## Instructions for the task
State how many lines include "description", giving the number by itself.

## Data for processing
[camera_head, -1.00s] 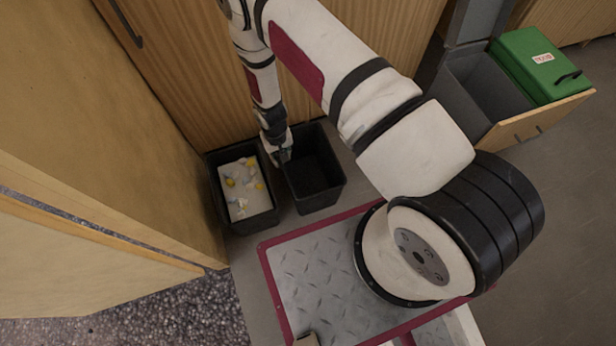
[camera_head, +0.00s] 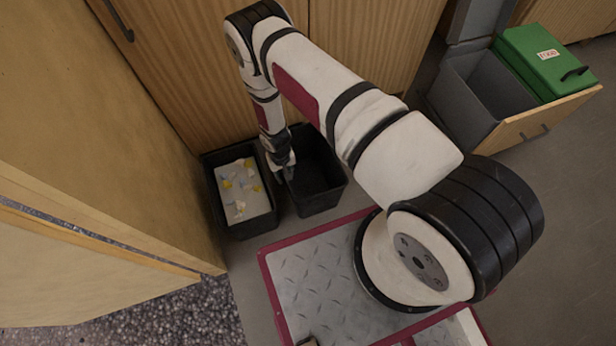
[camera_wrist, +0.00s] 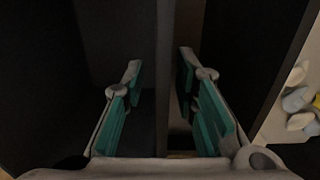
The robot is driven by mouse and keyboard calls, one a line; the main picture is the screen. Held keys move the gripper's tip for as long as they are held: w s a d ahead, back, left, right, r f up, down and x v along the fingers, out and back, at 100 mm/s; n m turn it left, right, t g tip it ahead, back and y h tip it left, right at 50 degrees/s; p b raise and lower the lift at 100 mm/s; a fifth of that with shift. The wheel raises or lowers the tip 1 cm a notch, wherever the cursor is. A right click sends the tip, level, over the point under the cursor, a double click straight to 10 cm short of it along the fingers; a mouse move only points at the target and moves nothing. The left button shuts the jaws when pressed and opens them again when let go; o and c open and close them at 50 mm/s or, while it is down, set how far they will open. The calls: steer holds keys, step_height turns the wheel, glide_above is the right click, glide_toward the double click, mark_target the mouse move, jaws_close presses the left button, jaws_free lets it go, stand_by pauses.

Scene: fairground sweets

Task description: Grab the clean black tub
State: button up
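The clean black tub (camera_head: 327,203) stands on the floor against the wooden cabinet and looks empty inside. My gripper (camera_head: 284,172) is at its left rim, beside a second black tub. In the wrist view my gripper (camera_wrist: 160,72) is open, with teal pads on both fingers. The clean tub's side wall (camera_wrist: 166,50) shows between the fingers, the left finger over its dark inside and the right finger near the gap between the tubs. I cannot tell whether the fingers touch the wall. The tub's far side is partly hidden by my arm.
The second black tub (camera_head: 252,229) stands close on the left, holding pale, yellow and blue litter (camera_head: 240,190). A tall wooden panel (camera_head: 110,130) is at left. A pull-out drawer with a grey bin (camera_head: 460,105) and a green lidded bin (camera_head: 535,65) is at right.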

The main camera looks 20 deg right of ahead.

--

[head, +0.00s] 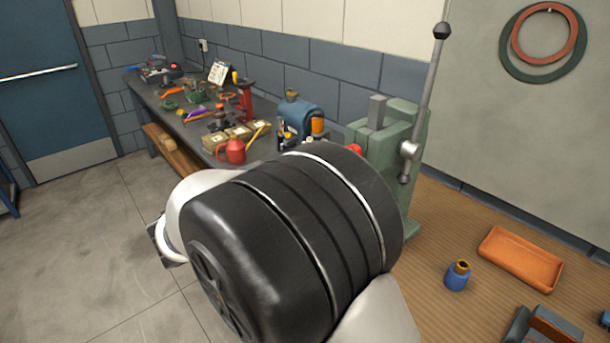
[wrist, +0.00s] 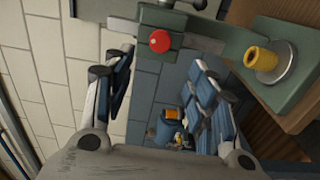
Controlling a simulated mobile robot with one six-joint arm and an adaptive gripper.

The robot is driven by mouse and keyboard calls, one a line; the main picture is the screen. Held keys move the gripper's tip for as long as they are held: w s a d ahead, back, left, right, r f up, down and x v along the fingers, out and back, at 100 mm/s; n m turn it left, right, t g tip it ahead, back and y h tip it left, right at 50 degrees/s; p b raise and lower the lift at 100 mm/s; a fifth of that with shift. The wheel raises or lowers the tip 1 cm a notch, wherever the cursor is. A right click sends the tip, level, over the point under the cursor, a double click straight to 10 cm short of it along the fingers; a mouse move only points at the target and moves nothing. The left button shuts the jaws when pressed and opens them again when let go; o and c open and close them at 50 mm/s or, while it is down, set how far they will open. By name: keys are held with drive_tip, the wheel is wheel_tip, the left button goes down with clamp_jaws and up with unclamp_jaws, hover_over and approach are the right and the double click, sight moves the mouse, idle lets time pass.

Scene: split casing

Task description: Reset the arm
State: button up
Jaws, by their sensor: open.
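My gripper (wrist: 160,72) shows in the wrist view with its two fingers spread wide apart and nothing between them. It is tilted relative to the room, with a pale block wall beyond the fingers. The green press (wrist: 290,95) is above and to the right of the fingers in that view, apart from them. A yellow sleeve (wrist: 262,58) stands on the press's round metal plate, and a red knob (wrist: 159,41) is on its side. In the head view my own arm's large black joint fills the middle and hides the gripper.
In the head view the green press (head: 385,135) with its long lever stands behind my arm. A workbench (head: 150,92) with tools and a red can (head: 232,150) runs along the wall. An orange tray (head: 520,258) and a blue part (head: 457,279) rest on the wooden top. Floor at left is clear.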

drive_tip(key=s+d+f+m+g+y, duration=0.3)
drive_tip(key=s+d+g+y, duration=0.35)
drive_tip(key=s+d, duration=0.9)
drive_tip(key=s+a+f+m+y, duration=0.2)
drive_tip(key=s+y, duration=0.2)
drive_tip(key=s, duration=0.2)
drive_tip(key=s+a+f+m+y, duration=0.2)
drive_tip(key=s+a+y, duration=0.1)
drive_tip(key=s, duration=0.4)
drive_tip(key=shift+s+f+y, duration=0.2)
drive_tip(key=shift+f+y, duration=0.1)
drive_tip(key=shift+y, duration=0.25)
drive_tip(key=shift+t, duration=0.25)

## Result
2